Entries.
++++++++
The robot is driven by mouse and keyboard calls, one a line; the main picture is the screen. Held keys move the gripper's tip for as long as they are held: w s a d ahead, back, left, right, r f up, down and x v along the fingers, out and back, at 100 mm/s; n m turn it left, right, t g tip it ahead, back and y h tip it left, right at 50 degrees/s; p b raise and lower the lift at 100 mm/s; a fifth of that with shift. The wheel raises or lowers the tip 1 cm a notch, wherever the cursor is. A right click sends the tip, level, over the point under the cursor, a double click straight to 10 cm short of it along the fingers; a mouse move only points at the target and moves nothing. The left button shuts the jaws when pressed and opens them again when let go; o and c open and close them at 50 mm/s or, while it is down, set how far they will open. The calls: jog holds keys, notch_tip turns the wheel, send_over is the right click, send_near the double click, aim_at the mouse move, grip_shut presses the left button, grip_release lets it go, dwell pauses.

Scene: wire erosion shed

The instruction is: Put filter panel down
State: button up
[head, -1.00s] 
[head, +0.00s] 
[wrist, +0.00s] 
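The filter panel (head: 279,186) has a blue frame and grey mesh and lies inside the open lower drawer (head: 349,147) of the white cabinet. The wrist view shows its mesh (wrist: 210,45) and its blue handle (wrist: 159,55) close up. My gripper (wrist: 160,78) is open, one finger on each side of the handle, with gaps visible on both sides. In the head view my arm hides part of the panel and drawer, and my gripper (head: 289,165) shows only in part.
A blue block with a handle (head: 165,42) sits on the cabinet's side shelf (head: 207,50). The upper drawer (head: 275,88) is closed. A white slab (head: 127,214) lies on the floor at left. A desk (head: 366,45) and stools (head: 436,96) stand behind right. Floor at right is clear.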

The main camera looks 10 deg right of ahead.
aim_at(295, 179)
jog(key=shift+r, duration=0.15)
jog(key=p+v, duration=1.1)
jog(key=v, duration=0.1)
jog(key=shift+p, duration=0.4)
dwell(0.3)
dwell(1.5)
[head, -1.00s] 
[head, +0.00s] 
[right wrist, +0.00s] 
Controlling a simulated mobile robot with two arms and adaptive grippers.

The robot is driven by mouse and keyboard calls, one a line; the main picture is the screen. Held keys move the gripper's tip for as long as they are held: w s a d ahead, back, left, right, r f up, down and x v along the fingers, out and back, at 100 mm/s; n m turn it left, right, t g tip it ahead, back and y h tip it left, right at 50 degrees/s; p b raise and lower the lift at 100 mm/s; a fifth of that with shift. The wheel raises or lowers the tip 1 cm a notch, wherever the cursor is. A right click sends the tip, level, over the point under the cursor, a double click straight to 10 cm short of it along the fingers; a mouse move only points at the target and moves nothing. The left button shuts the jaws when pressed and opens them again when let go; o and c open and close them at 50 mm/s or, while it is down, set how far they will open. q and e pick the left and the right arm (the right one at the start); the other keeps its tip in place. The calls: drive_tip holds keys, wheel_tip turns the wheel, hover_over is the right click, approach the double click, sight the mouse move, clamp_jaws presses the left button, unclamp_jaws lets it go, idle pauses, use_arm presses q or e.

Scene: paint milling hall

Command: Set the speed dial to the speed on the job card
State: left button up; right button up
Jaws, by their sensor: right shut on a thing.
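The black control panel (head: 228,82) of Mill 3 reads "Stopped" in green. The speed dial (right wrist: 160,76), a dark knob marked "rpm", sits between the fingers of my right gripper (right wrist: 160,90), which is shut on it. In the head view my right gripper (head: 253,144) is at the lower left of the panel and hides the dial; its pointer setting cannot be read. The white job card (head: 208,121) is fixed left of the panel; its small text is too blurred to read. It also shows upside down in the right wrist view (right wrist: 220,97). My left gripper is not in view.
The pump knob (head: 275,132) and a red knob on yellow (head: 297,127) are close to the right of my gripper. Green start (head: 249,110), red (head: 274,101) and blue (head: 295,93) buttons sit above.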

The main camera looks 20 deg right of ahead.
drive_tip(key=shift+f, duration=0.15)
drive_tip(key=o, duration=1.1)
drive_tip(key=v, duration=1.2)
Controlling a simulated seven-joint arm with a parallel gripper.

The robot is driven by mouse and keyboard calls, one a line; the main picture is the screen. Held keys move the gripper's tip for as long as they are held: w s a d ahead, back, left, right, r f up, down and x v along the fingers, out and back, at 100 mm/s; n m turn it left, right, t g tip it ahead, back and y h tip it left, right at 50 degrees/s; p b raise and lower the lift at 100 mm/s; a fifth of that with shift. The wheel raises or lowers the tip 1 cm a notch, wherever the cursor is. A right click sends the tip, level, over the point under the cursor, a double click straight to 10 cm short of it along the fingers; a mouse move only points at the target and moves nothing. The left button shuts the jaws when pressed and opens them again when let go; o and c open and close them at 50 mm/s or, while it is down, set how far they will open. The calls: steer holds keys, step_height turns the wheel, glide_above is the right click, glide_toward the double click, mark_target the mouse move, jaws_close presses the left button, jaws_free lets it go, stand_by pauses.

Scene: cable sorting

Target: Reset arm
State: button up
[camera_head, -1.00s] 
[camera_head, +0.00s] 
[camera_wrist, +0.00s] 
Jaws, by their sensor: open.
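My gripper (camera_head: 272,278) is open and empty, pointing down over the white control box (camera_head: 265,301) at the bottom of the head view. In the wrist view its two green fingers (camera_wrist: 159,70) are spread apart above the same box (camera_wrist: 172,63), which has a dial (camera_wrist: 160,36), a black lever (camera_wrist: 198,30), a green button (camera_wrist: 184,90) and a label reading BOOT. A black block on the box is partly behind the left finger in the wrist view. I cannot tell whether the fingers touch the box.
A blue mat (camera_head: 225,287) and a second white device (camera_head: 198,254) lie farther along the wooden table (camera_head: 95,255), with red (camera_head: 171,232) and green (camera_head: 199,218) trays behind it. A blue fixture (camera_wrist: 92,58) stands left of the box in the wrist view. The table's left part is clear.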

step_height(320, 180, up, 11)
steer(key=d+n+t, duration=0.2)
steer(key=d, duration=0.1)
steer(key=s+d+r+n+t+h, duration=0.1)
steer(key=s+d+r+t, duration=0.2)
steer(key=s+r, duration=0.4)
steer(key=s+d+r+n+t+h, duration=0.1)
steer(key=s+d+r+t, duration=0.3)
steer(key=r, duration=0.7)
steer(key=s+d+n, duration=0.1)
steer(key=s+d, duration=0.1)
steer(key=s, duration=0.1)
++++++++
Task objective.
Reproduce every line above without error.

Response to this task.
The robot is driven by mouse and keyboard calls, one a line; the main picture is the screen. Held keys move the gripper's tip for as long as they are held: w s a d ahead, back, left, right, r f up, down and x v along the fingers, out and back, at 100 mm/s; n m turn it left, right, t g tip it ahead, back and y h tip it left, right at 50 degrees/s; p b raise and lower the lift at 100 mm/s; a fifth of that with shift. The wheel raises or lowers the tip 1 cm a notch, wherever the cursor is. A right click sends the tip, level, over the point under the cursor, a double click straight to 10 cm short of it along the fingers; a mouse move only points at the target and moves nothing. The left button shuts the jaws when pressed and opens them again when let go; o and c open and close them at 50 mm/s or, while it is down, set how far they will open. The calls: jog holds keys, notch_tip turns the wheel, send_over is the right click, send_near the double click, aim_at the mouse move, grip_shut presses the left button, grip_release lets it go, dwell pauses.

Scene: wire erosion shed

The instruction is: Put filter panel down
State: button up
[head, -1.00s] 
[head, +0.00s] 
[wrist, +0.00s] 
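The filter panel (head: 279,186) has a blue frame and grey mesh and lies inside the open lower drawer (head: 349,147) of the white cabinet. The wrist view shows its mesh (wrist: 210,45) and its blue handle (wrist: 159,55) close up. My gripper (wrist: 160,78) is open, one finger on each side of the handle, with gaps visible on both sides. In the head view my arm hides part of the panel and drawer, and my gripper (head: 289,165) shows only in part.
A blue block with a handle (head: 165,42) sits on the cabinet's side shelf (head: 207,50). The upper drawer (head: 275,88) is closed. A white slab (head: 127,214) lies on the floor at left. A desk (head: 366,45) and stools (head: 436,96) stand behind right. Floor at right is clear.

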The main camera looks 10 deg right of ahead.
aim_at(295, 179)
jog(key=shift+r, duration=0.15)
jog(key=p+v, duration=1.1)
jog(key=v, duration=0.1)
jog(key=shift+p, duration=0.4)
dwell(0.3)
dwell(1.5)
[head, -1.00s] 
[head, +0.00s] 
[right wrist, +0.00s] 
Controlling a simulated mobile robot with two arms and adaptive grippers.

The robot is driven by mouse and keyboard calls, one a line; the main picture is the screen. Held keys move the gripper's tip for as long as they are held: w s a d ahead, back, left, right, r f up, down and x v along the fingers, out and back, at 100 mm/s; n m turn it left, right, t g tip it ahead, back and y h tip it left, right at 50 degrees/s; p b raise and lower the lift at 100 mm/s; a fifth of that with shift. The wheel raises or lowers the tip 1 cm a notch, wherever the cursor is. A right click sends the tip, level, over the point under the cursor, a double click straight to 10 cm short of it along the fingers; a mouse move only points at the target and moves nothing. The left button shuts the jaws when pressed and opens them again when let go; o and c open and close them at 50 mm/s or, while it is down, set how far they will open. q and e pick the left and the right arm (the right one at the start); the other keeps its tip in place. The calls: drive_tip holds keys, wheel_tip turns the wheel, hover_over is the right click, approach the double click, sight the mouse move, clamp_jaws presses the left button, unclamp_jaws lets it go, idle pauses, use_arm presses q or e.

Scene: paint milling hall

Command: Set the speed dial to the speed on the job card
State: left button up; right button up
Jaws, by their sensor: right shut on a thing.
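The black control panel (head: 228,82) of Mill 3 reads "Stopped" in green. The speed dial (right wrist: 160,76), a dark knob marked "rpm", sits between the fingers of my right gripper (right wrist: 160,90), which is shut on it. In the head view my right gripper (head: 253,144) is at the lower left of the panel and hides the dial; its pointer setting cannot be read. The white job card (head: 208,121) is fixed left of the panel; its small text is too blurred to read. It also shows upside down in the right wrist view (right wrist: 220,97). My left gripper is not in view.
The pump knob (head: 275,132) and a red knob on yellow (head: 297,127) are close to the right of my gripper. Green start (head: 249,110), red (head: 274,101) and blue (head: 295,93) buttons sit above.

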The main camera looks 20 deg right of ahead.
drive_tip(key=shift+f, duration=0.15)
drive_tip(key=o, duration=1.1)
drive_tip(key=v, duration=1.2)
Controlling a simulated seven-joint arm with a parallel gripper.

The robot is driven by mouse and keyboard calls, one a line; the main picture is the screen. Held keys move the gripper's tip for as long as they are held: w s a d ahead, back, left, right, r f up, down and x v along the fingers, out and back, at 100 mm/s; n m turn it left, right, t g tip it ahead, back and y h tip it left, right at 50 degrees/s; p b raise and lower the lift at 100 mm/s; a fifth of that with shift. The wheel raises or lowers the tip 1 cm a notch, wherever the cursor is. A right click sends the tip, level, over the point under the cursor, a double click straight to 10 cm short of it along the fingers; a mouse move only points at the target and moves nothing. The left button shuts the jaws when pressed and opens them again when let go; o and c open and close them at 50 mm/s or, while it is down, set how far they will open. The calls: steer holds keys, step_height turns the wheel, glide_above is the right click, glide_toward the double click, mark_target the mouse move, jaws_close presses the left button, jaws_free lets it go, stand_by pauses.

Scene: cable sorting

Target: Reset arm
State: button up
[camera_head, -1.00s] 
[camera_head, +0.00s] 
[camera_wrist, +0.00s] 
Jaws, by their sensor: open.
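My gripper (camera_head: 272,278) is open and empty, pointing down over the white control box (camera_head: 265,301) at the bottom of the head view. In the wrist view its two green fingers (camera_wrist: 159,70) are spread apart above the same box (camera_wrist: 172,63), which has a dial (camera_wrist: 160,36), a black lever (camera_wrist: 198,30), a green button (camera_wrist: 184,90) and a label reading BOOT. A black block on the box is partly behind the left finger in the wrist view. I cannot tell whether the fingers touch the box.
A blue mat (camera_head: 225,287) and a second white device (camera_head: 198,254) lie farther along the wooden table (camera_head: 95,255), with red (camera_head: 171,232) and green (camera_head: 199,218) trays behind it. A blue fixture (camera_wrist: 92,58) stands left of the box in the wrist view. The table's left part is clear.

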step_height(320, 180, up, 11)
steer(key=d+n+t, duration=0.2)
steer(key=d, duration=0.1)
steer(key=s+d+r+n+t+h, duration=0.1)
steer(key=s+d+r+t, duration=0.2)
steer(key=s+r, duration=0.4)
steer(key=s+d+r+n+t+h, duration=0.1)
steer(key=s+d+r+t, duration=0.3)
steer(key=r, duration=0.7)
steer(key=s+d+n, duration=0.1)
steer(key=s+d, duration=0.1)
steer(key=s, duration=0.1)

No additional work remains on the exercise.